-------- Supplied information --------
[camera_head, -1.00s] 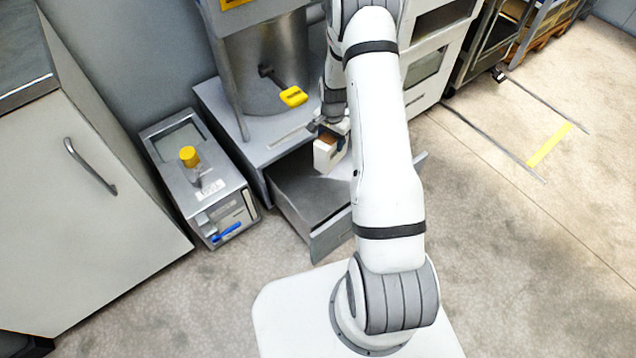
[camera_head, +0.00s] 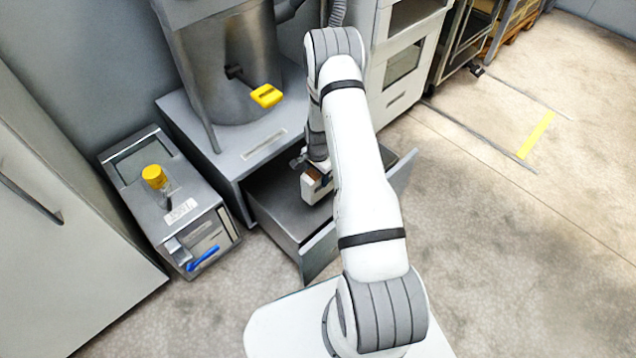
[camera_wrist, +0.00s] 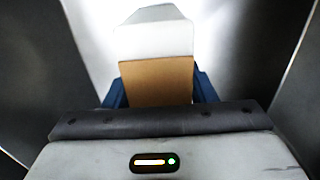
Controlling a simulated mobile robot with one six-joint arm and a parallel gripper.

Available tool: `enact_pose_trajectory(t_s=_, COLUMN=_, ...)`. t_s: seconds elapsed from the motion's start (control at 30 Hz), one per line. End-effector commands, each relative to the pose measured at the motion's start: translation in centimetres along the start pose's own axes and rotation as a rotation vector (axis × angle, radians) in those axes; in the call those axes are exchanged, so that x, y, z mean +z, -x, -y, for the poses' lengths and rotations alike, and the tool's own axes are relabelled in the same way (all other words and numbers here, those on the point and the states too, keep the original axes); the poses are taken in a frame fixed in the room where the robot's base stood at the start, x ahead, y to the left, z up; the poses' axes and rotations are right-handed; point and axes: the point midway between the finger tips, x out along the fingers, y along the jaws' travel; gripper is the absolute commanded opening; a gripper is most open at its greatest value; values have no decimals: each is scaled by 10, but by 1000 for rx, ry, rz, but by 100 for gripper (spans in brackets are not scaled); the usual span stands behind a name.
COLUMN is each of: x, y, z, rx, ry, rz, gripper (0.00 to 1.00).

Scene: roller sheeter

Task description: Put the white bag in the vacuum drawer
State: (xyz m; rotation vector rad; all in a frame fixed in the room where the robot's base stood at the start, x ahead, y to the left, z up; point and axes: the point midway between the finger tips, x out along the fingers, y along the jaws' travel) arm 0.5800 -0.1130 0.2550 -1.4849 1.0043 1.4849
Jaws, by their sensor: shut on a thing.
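The white bag (camera_head: 313,188) has a brown band and hangs in my gripper (camera_head: 312,168), over the open drawer (camera_head: 278,207) in the base of the machine. In the wrist view the bag (camera_wrist: 153,38) shows its white top and its brown part, between the blue fingers of my gripper (camera_wrist: 157,88). My gripper is shut on it. A bright pale surface lies beyond the bag, with dark walls on both sides. My arm hides the drawer's right part. I cannot tell whether the bag touches the drawer's floor.
A metal cylinder with a yellow handle (camera_head: 266,96) stands above the drawer. A small metal machine with a yellow knob (camera_head: 154,176) and a blue lever (camera_head: 203,258) stands to the left. A pale cabinet (camera_head: 60,230) fills the far left. Open floor lies to the right.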

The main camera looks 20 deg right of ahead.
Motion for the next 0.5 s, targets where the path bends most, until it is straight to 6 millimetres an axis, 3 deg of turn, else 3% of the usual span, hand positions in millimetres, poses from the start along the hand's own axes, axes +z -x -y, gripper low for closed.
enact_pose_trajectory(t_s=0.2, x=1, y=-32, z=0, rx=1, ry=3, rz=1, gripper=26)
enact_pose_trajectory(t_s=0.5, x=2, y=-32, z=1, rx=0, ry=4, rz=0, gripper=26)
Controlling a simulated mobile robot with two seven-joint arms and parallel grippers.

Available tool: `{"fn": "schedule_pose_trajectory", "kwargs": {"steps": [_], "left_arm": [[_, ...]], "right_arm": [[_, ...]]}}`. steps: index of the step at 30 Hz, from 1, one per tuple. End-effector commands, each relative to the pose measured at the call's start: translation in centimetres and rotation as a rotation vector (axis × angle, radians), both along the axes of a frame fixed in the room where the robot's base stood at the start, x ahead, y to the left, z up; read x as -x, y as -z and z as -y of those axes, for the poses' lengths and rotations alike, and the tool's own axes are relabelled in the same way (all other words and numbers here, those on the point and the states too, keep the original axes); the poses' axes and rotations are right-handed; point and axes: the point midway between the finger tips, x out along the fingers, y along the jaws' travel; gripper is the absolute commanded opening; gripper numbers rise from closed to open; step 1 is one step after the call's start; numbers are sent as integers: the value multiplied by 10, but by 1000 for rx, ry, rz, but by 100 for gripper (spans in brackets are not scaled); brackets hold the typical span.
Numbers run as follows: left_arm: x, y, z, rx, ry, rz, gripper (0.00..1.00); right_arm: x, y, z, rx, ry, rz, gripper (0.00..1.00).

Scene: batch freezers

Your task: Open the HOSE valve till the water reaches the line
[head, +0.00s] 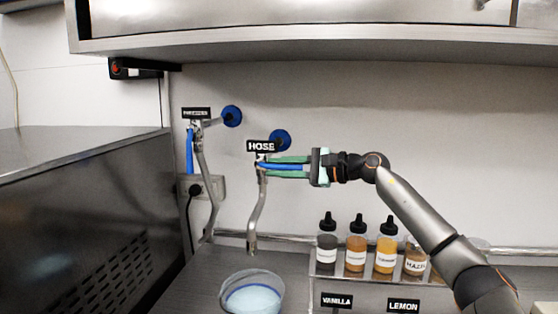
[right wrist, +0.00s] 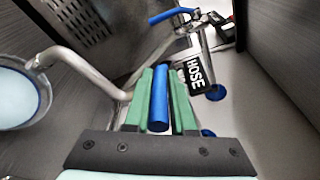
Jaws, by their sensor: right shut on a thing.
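The HOSE valve's blue lever (head: 281,166) points right, level, below the black HOSE label (head: 261,146). My right gripper (head: 272,166) is shut on it, its green fingers on either side. The right wrist view shows the blue lever (right wrist: 159,100) lengthwise between the fingers (right wrist: 160,95). The valve's curved metal spout (head: 256,215) hangs down over a clear bucket (head: 226,296). Pale blue water (head: 252,299) stands in the bucket; it also shows in the right wrist view (right wrist: 15,98). My left gripper is not in view.
A second labelled valve with a hanging blue lever (head: 190,150) is at left. Capped bottles (head: 356,247) stand in a rack at right, above VANILLA and LEMON labels. A metal cabinet (head: 80,220) bounds the left; a steel shelf (head: 300,42) overhangs.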

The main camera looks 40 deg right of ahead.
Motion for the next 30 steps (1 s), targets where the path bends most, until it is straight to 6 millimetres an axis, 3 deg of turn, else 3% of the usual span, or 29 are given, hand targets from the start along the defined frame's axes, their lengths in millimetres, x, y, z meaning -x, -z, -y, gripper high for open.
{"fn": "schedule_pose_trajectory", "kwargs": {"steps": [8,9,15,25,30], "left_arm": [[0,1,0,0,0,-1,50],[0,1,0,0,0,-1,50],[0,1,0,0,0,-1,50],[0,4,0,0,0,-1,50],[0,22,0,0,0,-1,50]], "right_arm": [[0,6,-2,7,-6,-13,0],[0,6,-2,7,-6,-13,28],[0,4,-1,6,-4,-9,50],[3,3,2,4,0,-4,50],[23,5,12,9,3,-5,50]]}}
--------
> [To do]
Return only the part of the records above that opens with the line containing "Task description: Put" and closes with the line containing "State: (xyz m;", ends included.

> [Output of the exercise]
Task description: Put the white bag in the vacuum drawer
State: (xyz m; rotation vector rad; all in a frame fixed in the room where the robot's base stood at the start, x ahead, y to the left, z up; point and axes: the point midway between the finger tips, x out along the fingers, y along the jaws' travel) arm 0.5800 -0.1130 0.2550 -1.4849 1.0043 1.4849

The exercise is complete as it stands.